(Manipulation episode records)
:::::

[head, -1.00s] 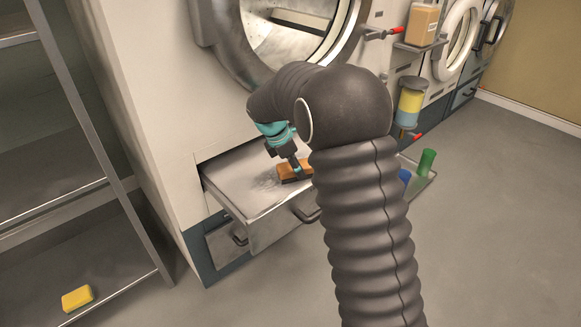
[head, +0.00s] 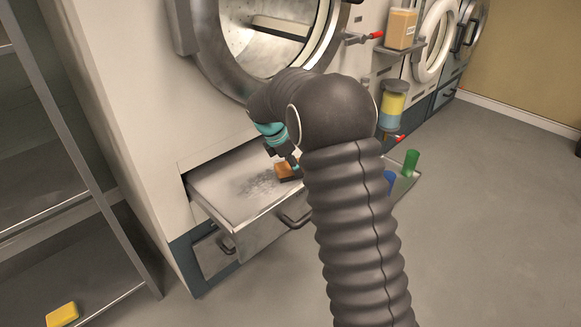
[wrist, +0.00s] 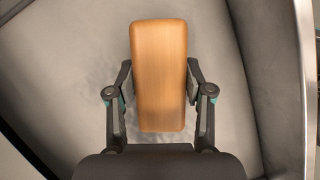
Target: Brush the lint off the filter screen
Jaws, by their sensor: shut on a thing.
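The filter screen (head: 225,190) is the pale surface of a pulled-out drawer low in the big machine. My gripper (head: 287,163) is shut on an orange-brown wooden brush (head: 284,172), at the right part of the screen. In the wrist view the wooden back of the brush (wrist: 158,75) sits between the two fingers. Its bristles are hidden there, and I cannot tell whether they touch the screen. My arm hides the drawer's right end.
The drawer's front handle (head: 295,217) sticks out. The round machine door opening (head: 265,50) is above. A metal shelf rack (head: 75,150) stands at left with a yellow block (head: 62,314). A green cup (head: 411,162) and a blue one (head: 390,179) stand at right. Open floor lies in front.

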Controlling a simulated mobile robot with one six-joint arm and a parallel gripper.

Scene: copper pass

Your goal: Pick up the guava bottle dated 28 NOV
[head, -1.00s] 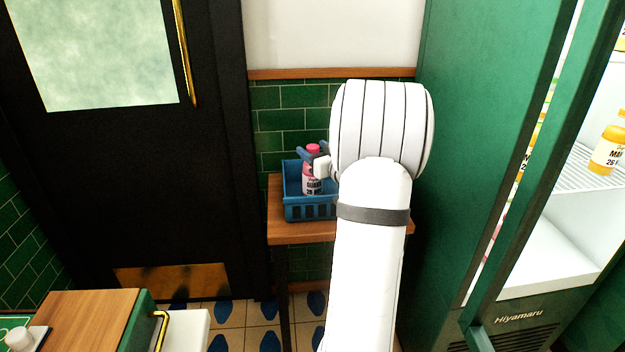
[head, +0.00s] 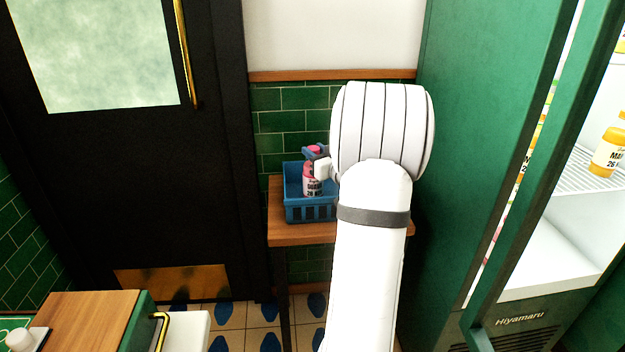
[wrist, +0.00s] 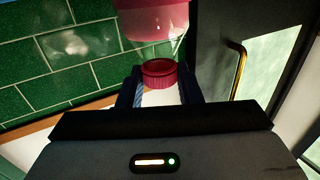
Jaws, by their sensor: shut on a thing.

:::::

All of the material above needs to be restated exactly, with no pictures.

→ Final result
[head, -1.00s] 
[head, +0.00s] 
[wrist, +0.00s] 
Target: Brush the lint off the filter screen
Jaws, by their sensor: shut on a thing.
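The filter screen (head: 225,190) is the pale surface of a pulled-out drawer low in the big machine. My gripper (head: 287,163) is shut on an orange-brown wooden brush (head: 284,172), at the right part of the screen. In the wrist view the wooden back of the brush (wrist: 158,75) sits between the two fingers. Its bristles are hidden there, and I cannot tell whether they touch the screen. My arm hides the drawer's right end.
The drawer's front handle (head: 295,217) sticks out. The round machine door opening (head: 265,50) is above. A metal shelf rack (head: 75,150) stands at left with a yellow block (head: 62,314). A green cup (head: 411,162) and a blue one (head: 390,179) stand at right. Open floor lies in front.

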Controlling a simulated mobile robot with one six-joint arm and a parallel gripper.

Scene: copper pass

Your goal: Pick up the guava bottle dated 28 NOV
[head, -1.00s] 
[head, +0.00s] 
[wrist, +0.00s] 
Jaws, by their sensor: shut on a thing.

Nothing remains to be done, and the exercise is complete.